Hardware neural network accelerator can be deployed in an SoC or standalone for automotive vision AI engines.
Hungary-based AImotive, a developer of software and hardware based automated driving technologies, has started shipment of its aiWare3 neural network (NN) hardware inference engine intellectual property (IP) to its lead customers.
Its aiWare3P IP core, which was announced last year, offers a hardware NN accelerator for high-resolution automotive vision applications, and as a component within ISO26262 ASIL A, B and above certified subsystems. The core, which can be deployed within a system on chip (SoC), or as a standalone NN accelerator, is provided as fully synthesizable RTL; its low-level microarchitecture is designed to use far less host CPU or shared memory resources than other hardware NN accelerators.
Speaking to EE Times Europe about how the AIMotive offer is different to other solutions, Tony-King Smith, the company’s executive advisor, said most chip players talk in academic terms about accelerators based on GPUs and SoCs, tested in a lab environment, which doesn’t really translate well to the real world. “The crucial difference is that it’s necessary to understand the principles of neural networks rather than the accelerator. In our solution there are no DSPs, no NOCs (network on chip). aiWare is only designed for automotive inference, hence we are able to provide low latency from input to output.” He added that improvements in the RTL output of the new core means it frees up the main CPU subsystem, and the core can then be attached to any accelerator SoC.

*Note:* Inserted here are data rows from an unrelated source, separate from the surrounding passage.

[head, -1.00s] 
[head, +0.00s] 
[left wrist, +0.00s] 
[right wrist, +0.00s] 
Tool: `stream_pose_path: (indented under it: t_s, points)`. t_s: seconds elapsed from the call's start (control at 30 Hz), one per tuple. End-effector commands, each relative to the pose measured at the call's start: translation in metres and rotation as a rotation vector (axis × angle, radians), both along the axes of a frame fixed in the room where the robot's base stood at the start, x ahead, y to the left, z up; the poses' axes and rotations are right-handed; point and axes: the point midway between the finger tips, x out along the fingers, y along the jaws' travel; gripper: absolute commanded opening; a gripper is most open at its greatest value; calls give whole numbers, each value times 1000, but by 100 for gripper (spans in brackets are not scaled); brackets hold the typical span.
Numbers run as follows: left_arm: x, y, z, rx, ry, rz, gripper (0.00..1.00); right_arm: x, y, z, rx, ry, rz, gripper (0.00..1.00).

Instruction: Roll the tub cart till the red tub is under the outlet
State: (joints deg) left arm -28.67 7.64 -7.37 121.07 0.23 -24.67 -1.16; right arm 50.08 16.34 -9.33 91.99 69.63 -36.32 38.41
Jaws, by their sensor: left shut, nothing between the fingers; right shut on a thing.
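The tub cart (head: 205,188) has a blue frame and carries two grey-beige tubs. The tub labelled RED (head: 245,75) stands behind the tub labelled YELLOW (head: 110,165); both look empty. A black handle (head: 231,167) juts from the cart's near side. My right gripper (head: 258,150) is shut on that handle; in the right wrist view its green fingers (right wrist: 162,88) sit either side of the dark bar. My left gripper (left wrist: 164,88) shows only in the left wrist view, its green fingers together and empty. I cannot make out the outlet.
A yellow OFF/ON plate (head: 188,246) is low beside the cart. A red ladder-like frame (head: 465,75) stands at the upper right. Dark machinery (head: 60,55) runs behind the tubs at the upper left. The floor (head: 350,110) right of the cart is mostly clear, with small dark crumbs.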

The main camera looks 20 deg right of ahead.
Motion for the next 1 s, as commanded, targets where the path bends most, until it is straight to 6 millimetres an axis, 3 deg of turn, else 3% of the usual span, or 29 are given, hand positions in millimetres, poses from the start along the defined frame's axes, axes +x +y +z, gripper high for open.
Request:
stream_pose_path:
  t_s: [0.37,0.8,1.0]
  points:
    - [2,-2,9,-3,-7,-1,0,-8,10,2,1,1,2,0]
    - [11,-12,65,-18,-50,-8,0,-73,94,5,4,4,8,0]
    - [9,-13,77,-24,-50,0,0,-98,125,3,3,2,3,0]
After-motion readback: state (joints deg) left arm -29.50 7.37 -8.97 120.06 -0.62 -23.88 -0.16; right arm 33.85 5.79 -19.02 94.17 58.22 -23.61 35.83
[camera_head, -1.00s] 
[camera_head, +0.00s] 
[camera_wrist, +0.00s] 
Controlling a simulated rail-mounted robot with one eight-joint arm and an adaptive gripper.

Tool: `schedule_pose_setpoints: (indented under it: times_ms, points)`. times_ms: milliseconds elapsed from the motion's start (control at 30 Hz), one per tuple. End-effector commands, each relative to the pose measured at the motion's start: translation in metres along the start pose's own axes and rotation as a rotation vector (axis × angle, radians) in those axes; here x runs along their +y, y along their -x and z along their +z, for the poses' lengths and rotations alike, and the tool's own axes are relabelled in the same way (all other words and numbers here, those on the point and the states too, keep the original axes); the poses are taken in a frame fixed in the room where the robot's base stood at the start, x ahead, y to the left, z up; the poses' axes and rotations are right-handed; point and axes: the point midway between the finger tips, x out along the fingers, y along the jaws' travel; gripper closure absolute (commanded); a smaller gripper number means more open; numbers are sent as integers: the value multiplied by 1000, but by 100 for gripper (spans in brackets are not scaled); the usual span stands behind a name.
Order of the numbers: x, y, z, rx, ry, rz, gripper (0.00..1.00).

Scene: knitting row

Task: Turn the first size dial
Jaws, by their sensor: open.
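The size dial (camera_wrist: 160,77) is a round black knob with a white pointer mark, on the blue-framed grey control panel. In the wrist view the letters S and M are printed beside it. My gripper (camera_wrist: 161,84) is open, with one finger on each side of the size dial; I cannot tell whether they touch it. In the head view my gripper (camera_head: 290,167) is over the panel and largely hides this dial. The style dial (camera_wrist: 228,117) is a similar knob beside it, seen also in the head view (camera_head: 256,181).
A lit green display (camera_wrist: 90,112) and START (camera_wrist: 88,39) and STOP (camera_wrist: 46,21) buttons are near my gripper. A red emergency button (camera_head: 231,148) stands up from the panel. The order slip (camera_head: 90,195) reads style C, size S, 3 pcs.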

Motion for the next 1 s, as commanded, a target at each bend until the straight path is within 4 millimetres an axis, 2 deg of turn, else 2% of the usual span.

The aiWare3P IP core incorporates features that result in improved performance, lower power consumption, greater host CPU offload and simpler layout for larger chip designs. Each core offers up to 16 TMAC/s (>32 TOPS) at 2GHz, with multi-core and multi-chip implementations capable of delivering up to 50+ TMAC/s (>100 INT8 TOPS) – useful for multi-camera or heterogeneous sensor-rich applications. The core is designed for AEC-Q100 extended temperature operation and includes features to enable users to achieve ASIL-B and above certification.
The IP core’s performance scalability to more than 50 TMAC/s (>100 TOPS) per chip and low latency sustained inference is a result of its low-level micro-architecture. It uses a patented ground-up design for highly deterministic dataflow management, with highly parallel memory-centric architecture featuring up to 100x more on-chip memory bandwidth than other hardware NN accelerators, ensuring up to 95% sustained efficiency for complex DNNs used with large inputs such as multiple HD cameras.
Supporting Khronos’ NNEF as well as open standard ONNX inputs, the aiWare SDK directly compiles binaries with no need for low level programming of DSPs or MCUs. It includes automated tools for FP32 to INT8 quantization with little or no loss of accuracy, alongside a growing portfolio of sophisticated DNN performance analysis tools. The latter are designed to help software and AI engineers migrate and transform NNs trained in a lab into efficient real-time solutions executing on aiWare-powered production automotive hardware platforms.
Marton Feher, senior vice president of hardware engineering for AImotive, said, “Our production-ready aiWare3P release brings together everything we know about accelerating neural networks for vision-based automotive AI inference applications. We now have one of the automotive industry’s most efficient and compelling NN acceleration solutions for volume production L2/L2+/L3 AI.”
The aiWare3P hardware IP is being deployed in a range of L2/L2+ production solutions, as well as being adopted for studies of more advanced heterogeneous sensor applications. Customers include Nextchip for their forthcoming Apache5 Imaging Edge Processor, and ON Semiconductor for their collaborative project with AImotive to demonstrate advanced heterogeneous sensor fusion capabilities.
AImotive said it will be releasing a full update to their public benchmark results in Q1 2020 based on the aiWare3P IP core. This is part of its commitment to open benchmarking using well-controlled benchmarks reflecting real applications such as high-resolution inputs for cameras rather than unrealistic public benchmarks using 224×224 inputs.
No host CPU intervention needed
New features of the aiWare3P hardware IP include support for a much larger portfolio of pre-optimized embedded activation and pooling functions, ensuring that 100% of most NNs execute within the aiWare3P core without any host CPU intervention; real-time data compression, reducing external memory bandwidth requirements – especially for larger input sizes and deeper networks; and advanced cross-coupling between C-LAM convolution engines and F-LAM function engines, to increase overlapped and interleaved execution efficiency.
The physical tile-based microarchitecture enables easier physical implementation of large aiWare cores by minimizing difficult timing constraints on any process node; and logical tile-based data management enables efficient workload scalability up to the maximum 16 TMAC/s per core, without the need for caches, NOCs or other complex multi-core processor-based approaches that create bottlenecks, reduce determinism and consume more power and silicon area The aiWare3P RTL will be shipping to all customers from January 2020, and an upgraded SDK includes improved compiler and new performance analysis tools for both offline estimation and real-time fine-grained target hardware analysis.